* The exercise: Return only the lines between the line holding "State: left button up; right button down" and the line holding "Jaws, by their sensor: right", the two boundary lines included, exactly as they appear.

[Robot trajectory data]
--*--

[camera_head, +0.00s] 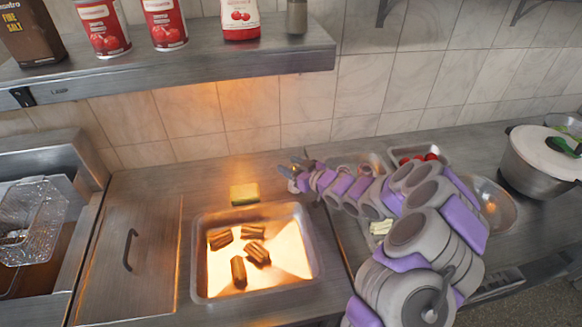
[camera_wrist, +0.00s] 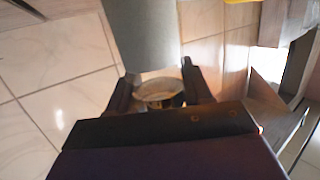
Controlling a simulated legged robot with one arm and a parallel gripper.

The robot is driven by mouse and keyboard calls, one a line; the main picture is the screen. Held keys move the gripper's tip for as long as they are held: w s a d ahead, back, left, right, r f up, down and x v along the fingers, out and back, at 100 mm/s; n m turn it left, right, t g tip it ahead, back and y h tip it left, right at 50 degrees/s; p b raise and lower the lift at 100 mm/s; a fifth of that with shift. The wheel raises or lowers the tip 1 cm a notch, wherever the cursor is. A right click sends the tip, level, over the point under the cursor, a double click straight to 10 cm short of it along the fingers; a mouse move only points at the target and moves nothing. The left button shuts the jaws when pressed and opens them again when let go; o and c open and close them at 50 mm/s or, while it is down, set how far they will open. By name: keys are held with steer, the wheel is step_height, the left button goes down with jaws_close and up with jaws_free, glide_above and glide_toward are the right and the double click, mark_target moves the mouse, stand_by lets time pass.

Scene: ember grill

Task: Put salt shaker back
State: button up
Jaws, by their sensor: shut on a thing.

--*--

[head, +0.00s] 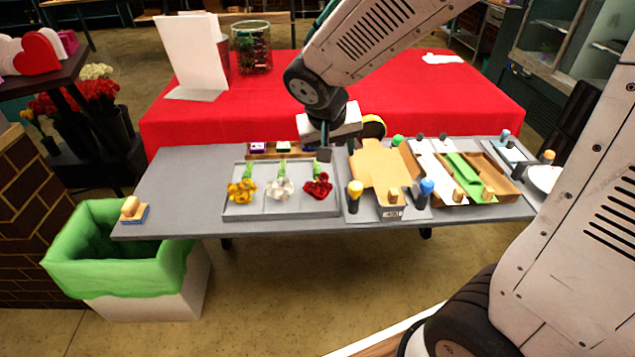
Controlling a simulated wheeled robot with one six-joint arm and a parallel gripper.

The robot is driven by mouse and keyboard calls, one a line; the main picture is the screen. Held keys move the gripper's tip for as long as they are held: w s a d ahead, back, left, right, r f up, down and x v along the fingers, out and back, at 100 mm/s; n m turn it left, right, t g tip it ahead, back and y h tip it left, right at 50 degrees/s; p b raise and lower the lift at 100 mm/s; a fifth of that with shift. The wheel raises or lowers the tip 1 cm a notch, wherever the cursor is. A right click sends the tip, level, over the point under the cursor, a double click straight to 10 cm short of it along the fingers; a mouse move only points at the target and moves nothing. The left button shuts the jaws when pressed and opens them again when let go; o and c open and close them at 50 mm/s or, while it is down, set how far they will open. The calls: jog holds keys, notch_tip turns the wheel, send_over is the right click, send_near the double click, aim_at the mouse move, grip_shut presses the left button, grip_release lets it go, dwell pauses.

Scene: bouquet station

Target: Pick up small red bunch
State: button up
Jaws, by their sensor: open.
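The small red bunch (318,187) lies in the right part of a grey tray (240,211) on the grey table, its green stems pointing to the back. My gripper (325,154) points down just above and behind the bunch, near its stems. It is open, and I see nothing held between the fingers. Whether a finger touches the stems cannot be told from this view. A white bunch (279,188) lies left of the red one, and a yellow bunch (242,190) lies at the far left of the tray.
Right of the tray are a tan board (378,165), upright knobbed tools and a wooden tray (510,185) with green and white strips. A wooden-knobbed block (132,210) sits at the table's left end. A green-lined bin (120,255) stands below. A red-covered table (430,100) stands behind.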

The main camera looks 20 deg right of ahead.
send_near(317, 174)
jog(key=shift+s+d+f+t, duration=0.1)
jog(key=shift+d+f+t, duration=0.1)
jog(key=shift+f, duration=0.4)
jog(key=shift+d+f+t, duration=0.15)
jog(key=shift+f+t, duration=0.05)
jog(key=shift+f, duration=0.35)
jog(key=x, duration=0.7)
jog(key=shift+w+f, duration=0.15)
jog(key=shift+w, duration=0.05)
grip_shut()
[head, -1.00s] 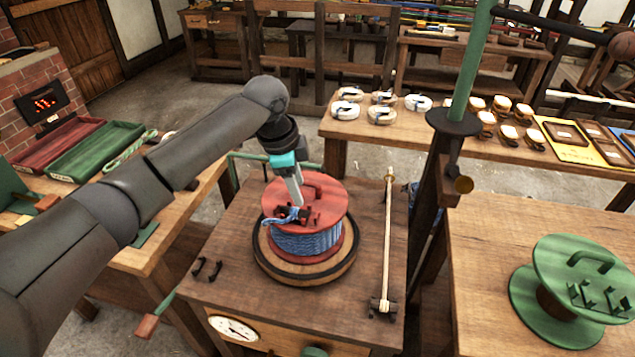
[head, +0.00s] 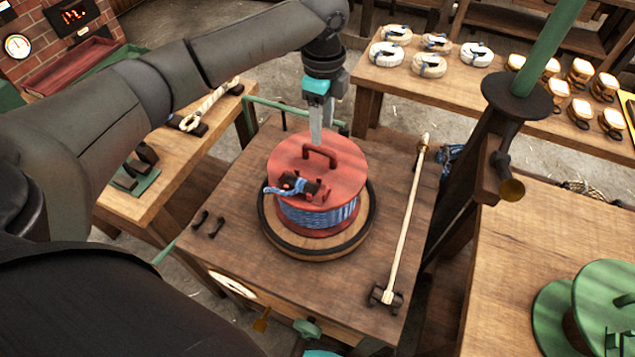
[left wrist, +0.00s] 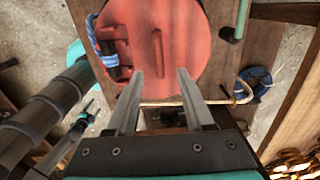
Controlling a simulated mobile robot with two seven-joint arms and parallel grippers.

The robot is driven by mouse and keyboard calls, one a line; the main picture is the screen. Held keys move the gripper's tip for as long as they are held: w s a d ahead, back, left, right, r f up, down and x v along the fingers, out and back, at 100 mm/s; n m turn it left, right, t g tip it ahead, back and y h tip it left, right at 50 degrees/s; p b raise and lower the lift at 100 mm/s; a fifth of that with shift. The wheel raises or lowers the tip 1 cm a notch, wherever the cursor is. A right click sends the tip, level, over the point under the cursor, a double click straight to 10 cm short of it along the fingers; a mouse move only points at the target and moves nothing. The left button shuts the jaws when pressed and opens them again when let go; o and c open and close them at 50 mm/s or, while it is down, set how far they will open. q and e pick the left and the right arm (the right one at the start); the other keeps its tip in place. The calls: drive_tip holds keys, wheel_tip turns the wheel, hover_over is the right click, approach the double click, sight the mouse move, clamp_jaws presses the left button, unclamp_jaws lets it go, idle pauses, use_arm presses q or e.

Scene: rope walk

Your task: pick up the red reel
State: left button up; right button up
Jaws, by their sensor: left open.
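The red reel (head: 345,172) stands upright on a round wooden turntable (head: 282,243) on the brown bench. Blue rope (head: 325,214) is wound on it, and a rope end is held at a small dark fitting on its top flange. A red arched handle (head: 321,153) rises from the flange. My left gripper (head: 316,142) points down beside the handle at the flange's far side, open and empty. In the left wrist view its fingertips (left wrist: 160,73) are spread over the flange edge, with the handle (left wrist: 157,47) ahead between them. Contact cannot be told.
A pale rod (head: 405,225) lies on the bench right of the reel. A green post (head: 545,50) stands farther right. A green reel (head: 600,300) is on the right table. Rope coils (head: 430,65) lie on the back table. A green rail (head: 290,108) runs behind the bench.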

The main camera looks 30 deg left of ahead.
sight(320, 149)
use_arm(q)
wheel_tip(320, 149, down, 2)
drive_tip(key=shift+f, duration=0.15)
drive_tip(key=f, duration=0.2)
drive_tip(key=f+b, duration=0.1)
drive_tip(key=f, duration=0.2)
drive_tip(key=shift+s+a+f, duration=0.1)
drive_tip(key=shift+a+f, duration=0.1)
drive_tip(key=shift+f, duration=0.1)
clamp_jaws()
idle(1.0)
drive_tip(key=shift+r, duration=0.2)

--*--

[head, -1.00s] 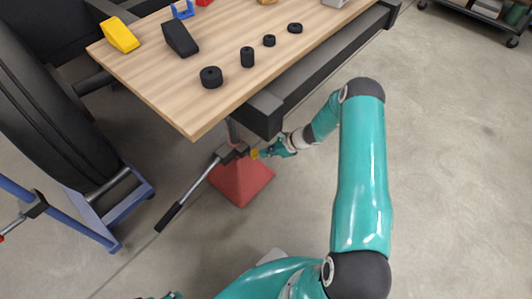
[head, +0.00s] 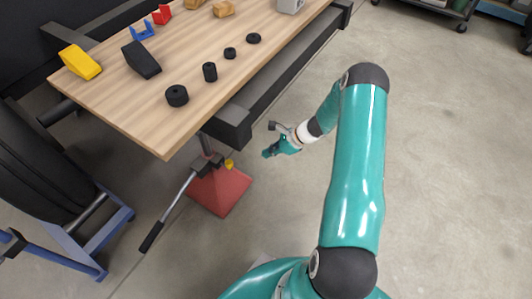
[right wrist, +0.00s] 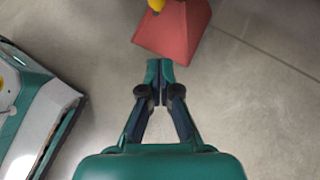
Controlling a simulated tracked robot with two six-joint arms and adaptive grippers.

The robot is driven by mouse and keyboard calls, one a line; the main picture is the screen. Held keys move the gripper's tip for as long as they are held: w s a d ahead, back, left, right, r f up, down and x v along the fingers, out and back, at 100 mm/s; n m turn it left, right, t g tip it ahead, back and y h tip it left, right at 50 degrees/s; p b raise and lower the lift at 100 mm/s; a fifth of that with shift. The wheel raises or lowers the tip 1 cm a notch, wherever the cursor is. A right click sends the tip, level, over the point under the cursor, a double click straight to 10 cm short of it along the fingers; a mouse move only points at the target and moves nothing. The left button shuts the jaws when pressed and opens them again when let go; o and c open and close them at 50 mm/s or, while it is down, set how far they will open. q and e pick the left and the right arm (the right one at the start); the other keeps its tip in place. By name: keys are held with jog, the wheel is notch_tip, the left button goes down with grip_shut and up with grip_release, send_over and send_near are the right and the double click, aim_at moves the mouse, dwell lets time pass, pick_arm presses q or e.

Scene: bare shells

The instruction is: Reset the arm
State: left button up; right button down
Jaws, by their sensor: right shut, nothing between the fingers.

--*--

* Solved exercise:
State: left button up; right button down
Jaws, by their sensor: right shut, nothing between the fingers.

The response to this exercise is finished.